I have been very klutzy lately.  More so than usual.  I wonder if it’s because I spent the month of May looking up?  Perhaps I better spend the month of July looking down so I can see where I’m going.

(The floor of the kitchen at night.)

The Year of Sunsets

(Walking down the garden path.  Cleveland Botanical Garden.)

I think 2010 is going to be the year of sunsets for me.  Almost every evening the sun puts on a good show of light and colors.  “Almost” because sometimes the clouds that work with the sun in bringing us the remarkable sunsets are too thick and/or it is flat out raining.  This is also the year of big rains.
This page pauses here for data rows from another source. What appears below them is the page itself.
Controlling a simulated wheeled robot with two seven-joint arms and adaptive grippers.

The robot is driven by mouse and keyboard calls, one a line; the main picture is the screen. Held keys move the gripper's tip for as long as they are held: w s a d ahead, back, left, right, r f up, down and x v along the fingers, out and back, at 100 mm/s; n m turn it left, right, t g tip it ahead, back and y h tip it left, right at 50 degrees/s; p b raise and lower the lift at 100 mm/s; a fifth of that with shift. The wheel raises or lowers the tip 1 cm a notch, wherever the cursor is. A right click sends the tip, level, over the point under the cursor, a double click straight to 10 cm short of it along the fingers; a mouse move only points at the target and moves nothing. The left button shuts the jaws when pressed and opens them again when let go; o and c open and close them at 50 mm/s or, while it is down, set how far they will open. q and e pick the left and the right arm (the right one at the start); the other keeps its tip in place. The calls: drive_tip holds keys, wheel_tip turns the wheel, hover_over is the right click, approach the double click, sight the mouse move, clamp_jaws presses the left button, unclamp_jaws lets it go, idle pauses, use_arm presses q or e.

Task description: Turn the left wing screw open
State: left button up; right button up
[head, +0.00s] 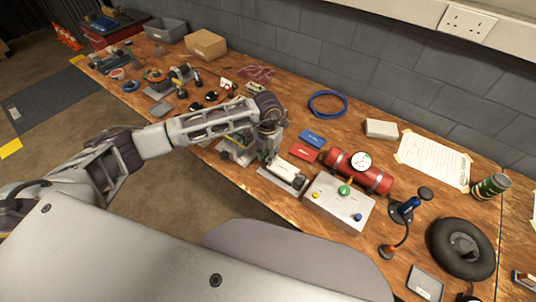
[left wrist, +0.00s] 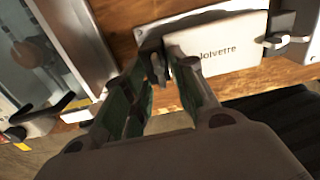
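A white box with a printed label (head: 292,172) lies on a grey metal plate at the front edge of the workbench. It also shows in the left wrist view (left wrist: 218,52). At its left end in the wrist view is a small dark piece (left wrist: 157,68), which looks like the left wing screw; its turn position cannot be told. My left gripper (head: 269,154) is over that end. In the wrist view its fingers (left wrist: 156,75) are apart, one on each side of the dark piece; contact cannot be told. A metal winged piece (left wrist: 278,41) sits at the box's right end. My right gripper is not in view.
A grey control box with coloured knobs (head: 338,203) stands close right of the plate. A red cylinder with a gauge (head: 350,173) lies behind it. A grey-framed device (left wrist: 85,45) stands close left of my gripper.

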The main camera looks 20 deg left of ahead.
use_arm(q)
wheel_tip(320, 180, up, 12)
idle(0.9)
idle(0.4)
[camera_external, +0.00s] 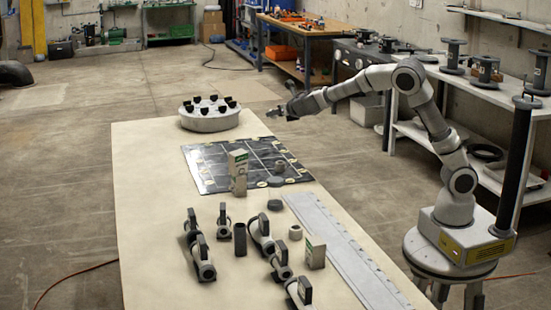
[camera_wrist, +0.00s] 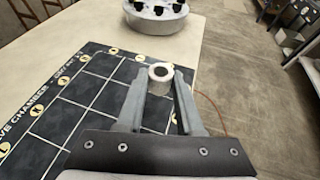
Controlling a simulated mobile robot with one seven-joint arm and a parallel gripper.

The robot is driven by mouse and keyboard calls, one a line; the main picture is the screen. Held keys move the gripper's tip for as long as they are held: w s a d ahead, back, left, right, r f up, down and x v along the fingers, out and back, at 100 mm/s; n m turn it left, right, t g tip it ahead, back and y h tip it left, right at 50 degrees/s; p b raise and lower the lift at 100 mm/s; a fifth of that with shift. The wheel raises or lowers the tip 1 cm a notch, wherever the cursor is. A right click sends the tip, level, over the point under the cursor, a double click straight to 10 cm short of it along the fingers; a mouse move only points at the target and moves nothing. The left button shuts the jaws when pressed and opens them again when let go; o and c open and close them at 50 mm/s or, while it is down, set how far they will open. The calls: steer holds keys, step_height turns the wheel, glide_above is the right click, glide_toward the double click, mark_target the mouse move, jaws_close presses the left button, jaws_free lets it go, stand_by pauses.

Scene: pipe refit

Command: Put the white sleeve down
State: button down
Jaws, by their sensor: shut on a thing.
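The white sleeve (camera_wrist: 159,72), a short pale ring with a dark bore, sits between the fingertips of my gripper (camera_wrist: 161,84) in the wrist view. The fingers close on it from both sides. In the external view my gripper (camera_external: 276,112) is held up in the air, near the table's far right edge. The sleeve is too small there to make out clearly. Below and left in the wrist view lies the black gridded mat (camera_wrist: 88,98); it also shows in the external view (camera_external: 212,165).
A round grey holder (camera_external: 210,123) with several black cups stands behind the mat. Several dark-handled pipe fittings (camera_external: 201,259) and a long grey strip (camera_external: 345,255) occupy the near table.

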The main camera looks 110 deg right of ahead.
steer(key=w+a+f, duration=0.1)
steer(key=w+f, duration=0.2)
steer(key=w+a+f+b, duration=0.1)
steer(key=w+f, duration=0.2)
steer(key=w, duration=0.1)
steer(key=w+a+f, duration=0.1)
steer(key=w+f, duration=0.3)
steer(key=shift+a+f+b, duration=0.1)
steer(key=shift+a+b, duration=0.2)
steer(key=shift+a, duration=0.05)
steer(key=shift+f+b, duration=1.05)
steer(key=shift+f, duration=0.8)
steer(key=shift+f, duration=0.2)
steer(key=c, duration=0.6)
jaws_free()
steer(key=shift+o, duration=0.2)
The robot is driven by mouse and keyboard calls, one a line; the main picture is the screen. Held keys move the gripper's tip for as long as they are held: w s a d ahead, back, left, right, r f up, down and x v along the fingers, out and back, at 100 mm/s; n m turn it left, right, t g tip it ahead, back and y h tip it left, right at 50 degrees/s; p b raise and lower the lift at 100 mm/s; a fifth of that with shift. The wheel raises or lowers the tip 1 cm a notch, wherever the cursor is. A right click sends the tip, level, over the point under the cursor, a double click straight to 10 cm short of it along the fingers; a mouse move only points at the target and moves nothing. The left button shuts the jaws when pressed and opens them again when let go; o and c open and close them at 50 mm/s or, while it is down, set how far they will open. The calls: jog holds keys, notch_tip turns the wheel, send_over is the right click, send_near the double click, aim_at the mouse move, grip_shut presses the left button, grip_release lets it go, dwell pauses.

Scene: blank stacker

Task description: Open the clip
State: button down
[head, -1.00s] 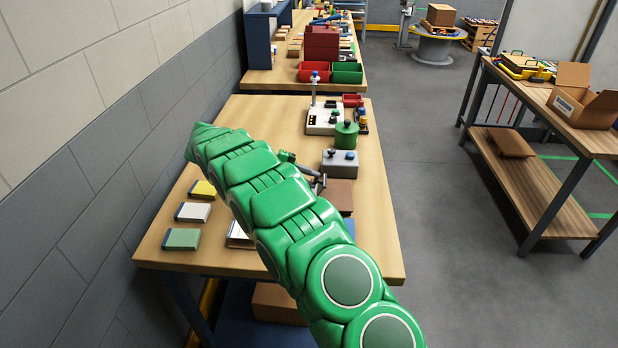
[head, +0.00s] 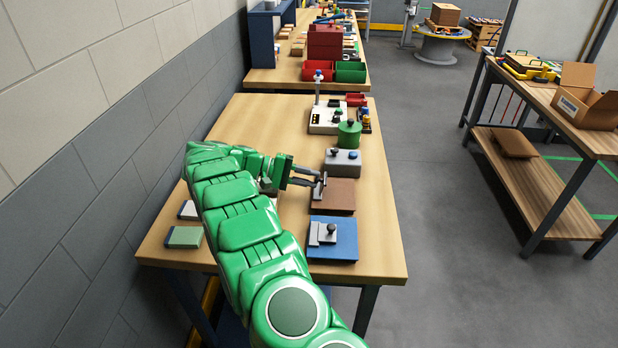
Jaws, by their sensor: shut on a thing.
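A brown block (head: 336,199) lies on the wooden table, with a small grey metal clip (head: 319,189) at its left edge. A blue block (head: 345,249) in front of it carries a similar grey clip with a black knob (head: 331,229). The fingertips and the clip overlap and are small, so the exact contact point is hard to see.
A grey box with knobs (head: 342,163) stands just behind the brown block, with a green canister (head: 349,135) and a white device (head: 327,120) beyond. The table's front right corner is clear.

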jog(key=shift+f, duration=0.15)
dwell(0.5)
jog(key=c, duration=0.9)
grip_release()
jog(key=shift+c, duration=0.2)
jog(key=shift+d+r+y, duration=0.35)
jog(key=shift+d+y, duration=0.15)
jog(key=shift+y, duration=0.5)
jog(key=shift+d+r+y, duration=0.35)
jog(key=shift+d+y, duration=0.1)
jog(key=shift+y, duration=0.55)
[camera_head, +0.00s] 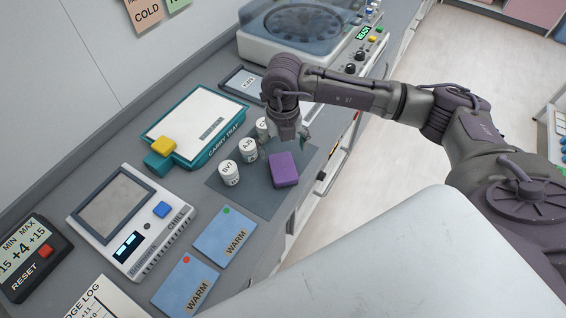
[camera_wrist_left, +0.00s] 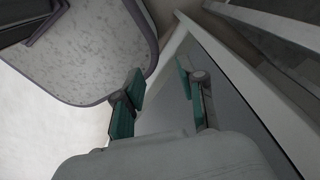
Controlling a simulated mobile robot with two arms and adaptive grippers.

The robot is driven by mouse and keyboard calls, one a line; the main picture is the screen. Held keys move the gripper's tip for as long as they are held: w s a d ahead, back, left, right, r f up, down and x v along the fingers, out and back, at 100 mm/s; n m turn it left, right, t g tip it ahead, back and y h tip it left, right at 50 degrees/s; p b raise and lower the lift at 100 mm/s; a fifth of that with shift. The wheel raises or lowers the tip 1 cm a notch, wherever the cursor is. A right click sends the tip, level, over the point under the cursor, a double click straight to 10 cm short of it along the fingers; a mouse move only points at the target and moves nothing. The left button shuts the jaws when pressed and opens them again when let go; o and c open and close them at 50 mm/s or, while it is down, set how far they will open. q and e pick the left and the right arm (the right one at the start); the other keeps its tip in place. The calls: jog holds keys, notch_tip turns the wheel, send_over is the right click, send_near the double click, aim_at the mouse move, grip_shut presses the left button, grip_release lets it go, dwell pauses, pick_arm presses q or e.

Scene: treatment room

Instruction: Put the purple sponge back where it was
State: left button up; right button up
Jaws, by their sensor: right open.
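The purple sponge (camera_head: 284,169) lies on a dark grey mat (camera_head: 262,204) on the counter, to the right of several white labelled vials (camera_head: 229,173). My right gripper (camera_head: 303,138) is above the back edge of the mat, just beyond the sponge and apart from it. Its jaws are open and partly hidden by the wrist. My left gripper (camera_wrist_left: 159,95) shows in the left wrist view with its two green-padded fingers apart and nothing between them. It is not visible in the head view.
A chill device (camera_head: 130,220), blue WARM cards (camera_head: 225,236) and a centrifuge-like machine (camera_head: 300,25) stand around the mat. The counter's front edge is close to the mat.

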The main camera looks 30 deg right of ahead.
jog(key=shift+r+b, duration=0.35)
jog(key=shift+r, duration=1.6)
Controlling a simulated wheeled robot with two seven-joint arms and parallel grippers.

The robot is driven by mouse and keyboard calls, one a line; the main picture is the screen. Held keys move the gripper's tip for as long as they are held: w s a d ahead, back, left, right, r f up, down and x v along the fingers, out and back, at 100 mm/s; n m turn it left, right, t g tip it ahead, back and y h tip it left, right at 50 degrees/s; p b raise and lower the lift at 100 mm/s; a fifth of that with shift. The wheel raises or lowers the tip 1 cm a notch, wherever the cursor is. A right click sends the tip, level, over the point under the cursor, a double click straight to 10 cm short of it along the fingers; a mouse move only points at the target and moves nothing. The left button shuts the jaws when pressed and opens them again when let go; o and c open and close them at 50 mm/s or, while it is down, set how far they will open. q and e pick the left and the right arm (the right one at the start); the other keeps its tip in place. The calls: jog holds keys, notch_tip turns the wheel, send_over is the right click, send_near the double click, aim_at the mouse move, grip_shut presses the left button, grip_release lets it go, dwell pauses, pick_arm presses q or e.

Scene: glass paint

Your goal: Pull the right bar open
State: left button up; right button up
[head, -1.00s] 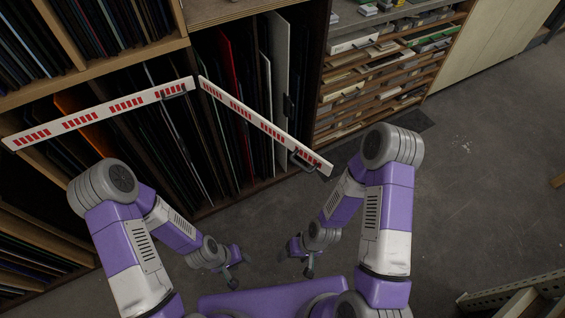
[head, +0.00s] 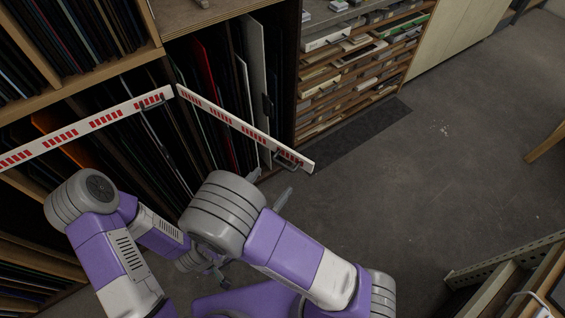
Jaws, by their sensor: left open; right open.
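The right bar (head: 235,121), white with red marks, slants out from the rack's middle down to the right. Its dark handle (head: 287,161) is near the free end. The left bar (head: 75,134) runs off to the left edge, with a handle (head: 152,103) near its inner end. My right gripper (head: 272,182) is mostly hidden behind my right arm's large grey joint. Its grey fingers show open, just below the right bar's handle; contact is not visible. My left gripper (head: 215,274) is low near my base, open, partly covered by my right arm, away from both bars.
Behind the bars, the wooden rack (head: 225,20) holds upright coloured sheets. A shelf unit with stacked boxes (head: 355,65) stands to its right. A dark mat (head: 355,138) lies before it.

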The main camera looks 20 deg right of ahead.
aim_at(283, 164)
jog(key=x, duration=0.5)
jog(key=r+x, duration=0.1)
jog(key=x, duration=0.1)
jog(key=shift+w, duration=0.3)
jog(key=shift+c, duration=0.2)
Yesterday the clouds scattered and we got to see some blue sky.  It was one of my favorite kind of days for taking pictures.

You can tell I really don’t have anything to write about today.  I’m rambling on about the weather.

We’re into the orange season of the year now (when the daylillies and other orange flowers bloom).  Daylillies are almost like weeds around here, growing in ditches along the back country roads.  It’s beautiful.

A friend suggested that we name the toad living in the toad house in the flower bed.  We have agreed that Mr. Belvedere is a good name for him.  I went out to see how he felt about it but he wasn’t home.

He must have been out and about enjoying the day too.   Or maybe he was scouting out a good location to watch the sunset.